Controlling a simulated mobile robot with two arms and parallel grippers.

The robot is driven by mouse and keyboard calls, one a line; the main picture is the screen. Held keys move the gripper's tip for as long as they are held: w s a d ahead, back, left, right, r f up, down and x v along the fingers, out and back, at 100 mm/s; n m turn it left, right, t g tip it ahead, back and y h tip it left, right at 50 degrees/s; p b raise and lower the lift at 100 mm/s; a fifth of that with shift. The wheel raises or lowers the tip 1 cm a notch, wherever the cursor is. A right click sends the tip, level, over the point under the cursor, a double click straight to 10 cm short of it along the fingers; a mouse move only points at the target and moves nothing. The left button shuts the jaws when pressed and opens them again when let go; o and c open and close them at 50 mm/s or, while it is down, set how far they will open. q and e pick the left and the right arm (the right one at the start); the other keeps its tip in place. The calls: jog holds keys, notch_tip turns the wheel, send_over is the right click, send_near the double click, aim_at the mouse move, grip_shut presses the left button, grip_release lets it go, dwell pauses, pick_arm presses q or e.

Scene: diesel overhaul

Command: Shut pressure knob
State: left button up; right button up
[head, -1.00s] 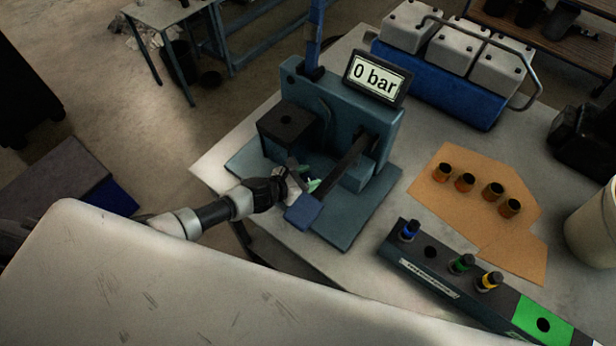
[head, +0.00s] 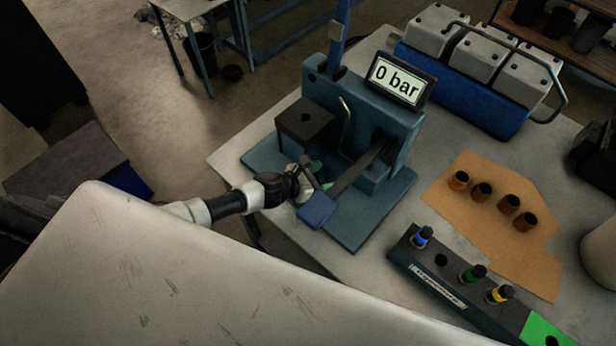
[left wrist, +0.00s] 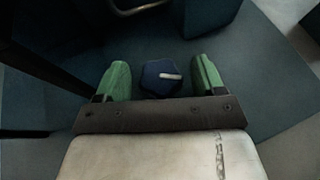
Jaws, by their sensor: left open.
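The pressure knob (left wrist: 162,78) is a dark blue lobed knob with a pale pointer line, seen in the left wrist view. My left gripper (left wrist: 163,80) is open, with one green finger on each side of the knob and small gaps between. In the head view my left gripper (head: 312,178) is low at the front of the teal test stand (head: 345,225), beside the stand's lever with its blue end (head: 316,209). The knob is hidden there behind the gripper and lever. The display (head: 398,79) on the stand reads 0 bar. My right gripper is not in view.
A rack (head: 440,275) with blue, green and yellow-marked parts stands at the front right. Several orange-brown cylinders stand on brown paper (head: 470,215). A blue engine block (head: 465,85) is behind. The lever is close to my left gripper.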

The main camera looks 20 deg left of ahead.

**REQUIREMENTS**
Quote the material word for word, dropping any images it holds.

**OUTPUT OF THE TASK**
Controlling a simulated mobile robot with two arms and parallel grippers.

The robot is driven by mouse and keyboard calls, one a line; the main picture is the screen. Held keys move the gripper's tip for as long as they are held: w s a d ahead, back, left, right, r f up, down and x v along the fingers, out and back, at 100 mm/s; n m turn it left, right, t g tip it ahead, back and y h tip it left, right at 50 degrees/s; p b raise and lower the lift at 100 mm/s; a fifth of that with shift. The wheel raises or lowers the tip 1 cm a notch, wherever the cursor is. A right click sends the tip, level, over the point under the cursor, a double click straight to 10 cm short of it along the fingers; a mouse move only points at the target and moves nothing. The left button shuts the jaws when pressed and opens them again when let go; o and c open and close them at 50 mm/s or, while it is down, set how far they will open. q and e pick the left and the right arm (the right one at the start); the other keeps its tip in place. The calls: jog holds keys, notch_tip turns the wheel, send_over is the right click, send_near the double click, aim_at the mouse move, grip_shut presses the left button, grip_release lets it go, dwell pauses, pick_arm presses q or e.

Scene: diesel overhaul

Command: Shut pressure knob
State: left button up; right button up
[head, -1.00s] 
[head, +0.00s] 
[left wrist, +0.00s] 
Jaws, by their sensor: left open.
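The pressure knob (left wrist: 162,78) is a dark blue lobed knob with a pale pointer line, seen in the left wrist view. My left gripper (left wrist: 163,80) is open, with one green finger on each side of the knob and small gaps between. In the head view my left gripper (head: 312,178) is low at the front of the teal test stand (head: 345,225), beside the stand's lever with its blue end (head: 316,209). The knob is hidden there behind the gripper and lever. The display (head: 398,79) on the stand reads 0 bar. My right gripper is not in view.
A rack (head: 440,275) with blue, green and yellow-marked parts stands at the front right. Several orange-brown cylinders stand on brown paper (head: 470,215). A blue engine block (head: 465,85) is behind. The lever is close to my left gripper.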

The main camera looks 20 deg left of ahead.

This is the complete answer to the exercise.